## DATA SECTION
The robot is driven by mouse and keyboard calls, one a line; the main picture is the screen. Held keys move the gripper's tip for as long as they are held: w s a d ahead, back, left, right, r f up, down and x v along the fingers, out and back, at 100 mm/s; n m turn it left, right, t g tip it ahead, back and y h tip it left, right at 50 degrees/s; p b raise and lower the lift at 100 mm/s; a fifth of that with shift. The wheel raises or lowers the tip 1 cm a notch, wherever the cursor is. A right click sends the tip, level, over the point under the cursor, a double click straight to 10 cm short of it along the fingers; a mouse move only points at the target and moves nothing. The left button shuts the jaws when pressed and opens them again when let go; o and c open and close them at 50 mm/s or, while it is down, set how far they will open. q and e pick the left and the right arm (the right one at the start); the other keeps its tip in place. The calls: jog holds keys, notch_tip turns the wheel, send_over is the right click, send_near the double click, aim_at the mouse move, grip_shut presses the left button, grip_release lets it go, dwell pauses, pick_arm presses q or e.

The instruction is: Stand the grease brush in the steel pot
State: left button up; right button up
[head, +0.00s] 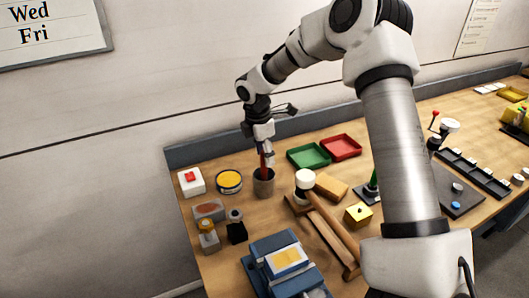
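The steel pot (264,188) is a grey cylinder standing upright on the wooden bench, left of the middle in the head view. The grease brush (263,163) shows as a red handle, nearly upright, with its lower end inside the pot's mouth. The pot wall hides the brush's lower end. My right gripper (264,155) points down directly above the pot. Its fingers are at the upper part of the red handle and look shut on it. My left gripper is not in the head view.
A yellow-topped tin (229,181) stands close left of the pot. A white-headed mallet (306,180) lies close right. Green (308,156) and red (342,147) trays lie behind right. A blue machine (282,264) stands in front. The wall (140,110) rises behind the bench.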

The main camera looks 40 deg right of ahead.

## STATED EXERCISE
Make an exact copy of the listing above. Do not include the pictures.

## REPLY
The robot is driven by mouse and keyboard calls, one a line; the main picture is the screen. Held keys move the gripper's tip for as long as they are held: w s a d ahead, back, left, right, r f up, down and x v along the fingers, out and back, at 100 mm/s; n m turn it left, right, t g tip it ahead, back and y h tip it left, right at 50 degrees/s; p b raise and lower the lift at 100 mm/s; a fifth of that with shift. The wheel raises or lowers the tip 1 cm a notch, wherever the cursor is. A right click sends the tip, level, over the point under the cursor, a double click straight to 10 cm short of it along the fingers; a mouse move only points at the target and moves nothing. The left button shuts the jaws when pressed and opens them again when let go; o and c open and close them at 50 mm/s or, while it is down, set how far they will open. q and e pick the left and the right arm (the right one at the start); the other keeps its tip in place. The calls: jog holds keys, notch_tip turns the wheel, send_over is the right click, send_near the double click, aim_at the mouse move, grip_shut presses the left button, grip_release lets it go, dwell pauses, pick_arm presses q or e.

The instruction is: Stand the grease brush in the steel pot
State: left button up; right button up
[head, +0.00s] 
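The steel pot (264,188) is a grey cylinder standing upright on the wooden bench, left of the middle in the head view. The grease brush (263,163) shows as a red handle, nearly upright, with its lower end inside the pot's mouth. The pot wall hides the brush's lower end. My right gripper (264,155) points down directly above the pot. Its fingers are at the upper part of the red handle and look shut on it. My left gripper is not in the head view.
A yellow-topped tin (229,181) stands close left of the pot. A white-headed mallet (306,180) lies close right. Green (308,156) and red (342,147) trays lie behind right. A blue machine (282,264) stands in front. The wall (140,110) rises behind the bench.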

The main camera looks 40 deg right of ahead.

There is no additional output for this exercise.